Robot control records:
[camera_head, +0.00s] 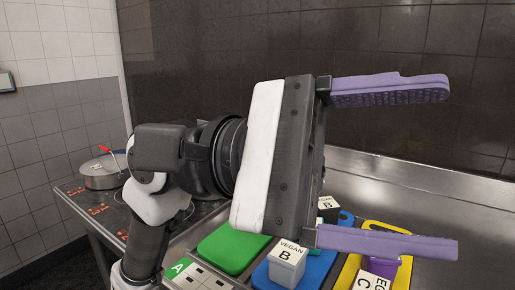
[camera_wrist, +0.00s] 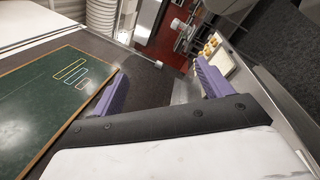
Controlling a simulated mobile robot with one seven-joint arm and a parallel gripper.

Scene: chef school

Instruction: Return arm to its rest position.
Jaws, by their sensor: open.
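My gripper (camera_head: 425,166) is raised above the counter in the head view. Its two purple fingers are spread wide apart with nothing between them. The fingers point to the right in this view. My arm reaches in from the lower left and hides part of the counter and the stove. In the wrist view, my gripper (camera_wrist: 162,82) also shows with its purple fingers apart and empty. Beyond it are a chalkboard, a floor and a distant counter.
A lidded pan (camera_head: 100,175) stands on the stove at left. A tiled wall (camera_head: 240,50) is behind. The steel counter (camera_head: 480,215) is clear at right.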

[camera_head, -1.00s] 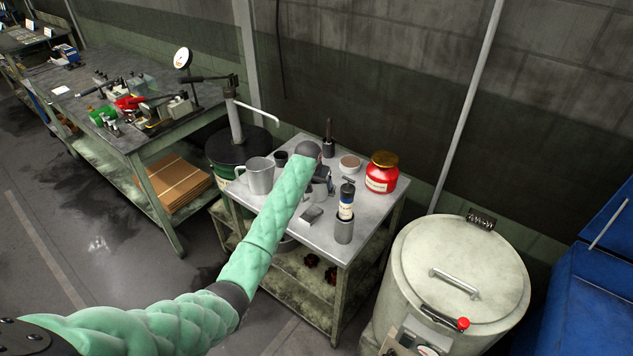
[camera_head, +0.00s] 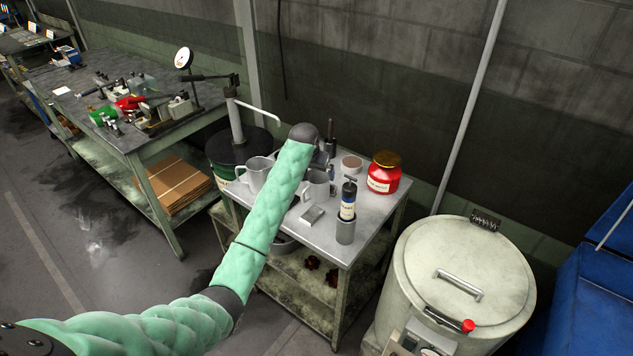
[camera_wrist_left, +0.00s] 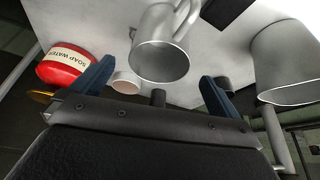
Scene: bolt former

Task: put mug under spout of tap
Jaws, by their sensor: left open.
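A grey metal mug (camera_head: 317,188) stands upright on the small steel-topped table, partly behind my left gripper. It also shows in the left wrist view (camera_wrist_left: 160,58), between and beyond the fingers. My left gripper (camera_head: 323,161) is open and empty, above the table near this mug; its blue fingers (camera_wrist_left: 157,76) are apart. A second grey mug (camera_head: 256,173) stands at the table's left edge, partly behind my arm, and shows large at the right of the wrist view (camera_wrist_left: 287,62). The tap (camera_head: 236,118) is an upright pipe with a thin spout (camera_head: 259,109) on the dark drum behind the table.
A large cream drum (camera_head: 460,270) stands at the front right. A cluttered workbench (camera_head: 140,130) stands left.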

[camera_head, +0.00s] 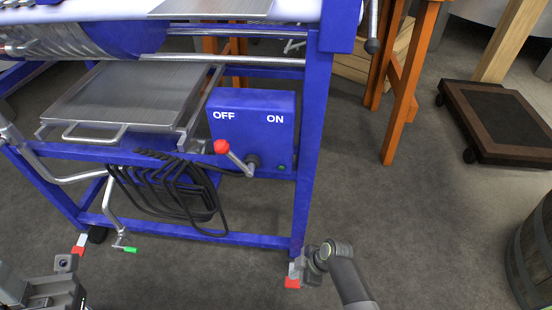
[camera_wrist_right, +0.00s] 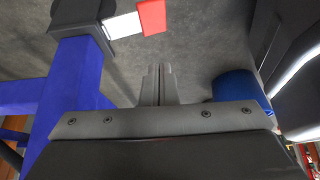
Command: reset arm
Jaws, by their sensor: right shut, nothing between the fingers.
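In the head view my right arm comes in from the bottom, and its wrist and right gripper (camera_head: 314,262) are low beside the blue machine frame's front right leg (camera_head: 312,150). In the right wrist view the right gripper's two fingers (camera_wrist_right: 158,84) are together with nothing between them. The leg also shows at the left of that view (camera_wrist_right: 75,90), to the side of the fingers and apart from them. A grey part of my left arm shows at the bottom left of the head view; its fingers are not in the picture.
The leg's foot carries a red and white tab (camera_head: 292,276). A blue switch box (camera_head: 240,110) has a red-tipped lever (camera_head: 234,157) and OFF and ON labels. Cables (camera_head: 175,190) hang below. A wheeled dolly (camera_head: 505,115) and barrel (camera_head: 535,250) stand right; floor between is clear.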

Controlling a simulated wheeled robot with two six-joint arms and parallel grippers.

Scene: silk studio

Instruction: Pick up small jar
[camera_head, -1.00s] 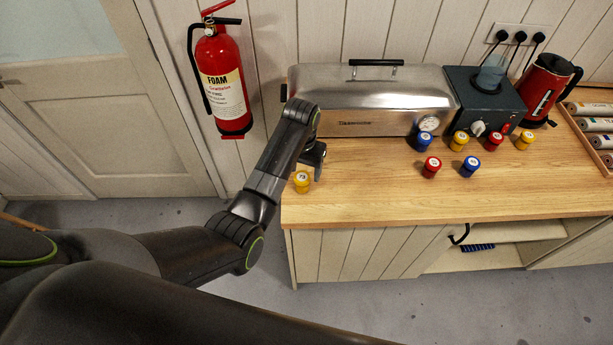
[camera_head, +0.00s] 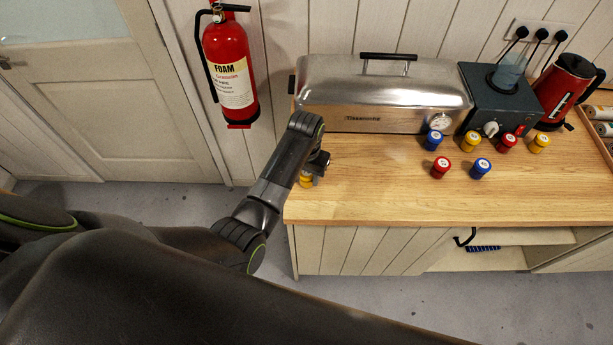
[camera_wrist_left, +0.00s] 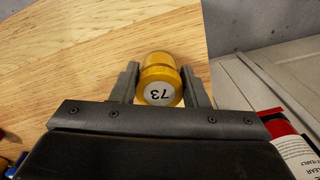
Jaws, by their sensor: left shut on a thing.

GIVEN REQUEST — Determine the number of lines containing "Scene". Write only that number.

ANSWER IN FULL — 3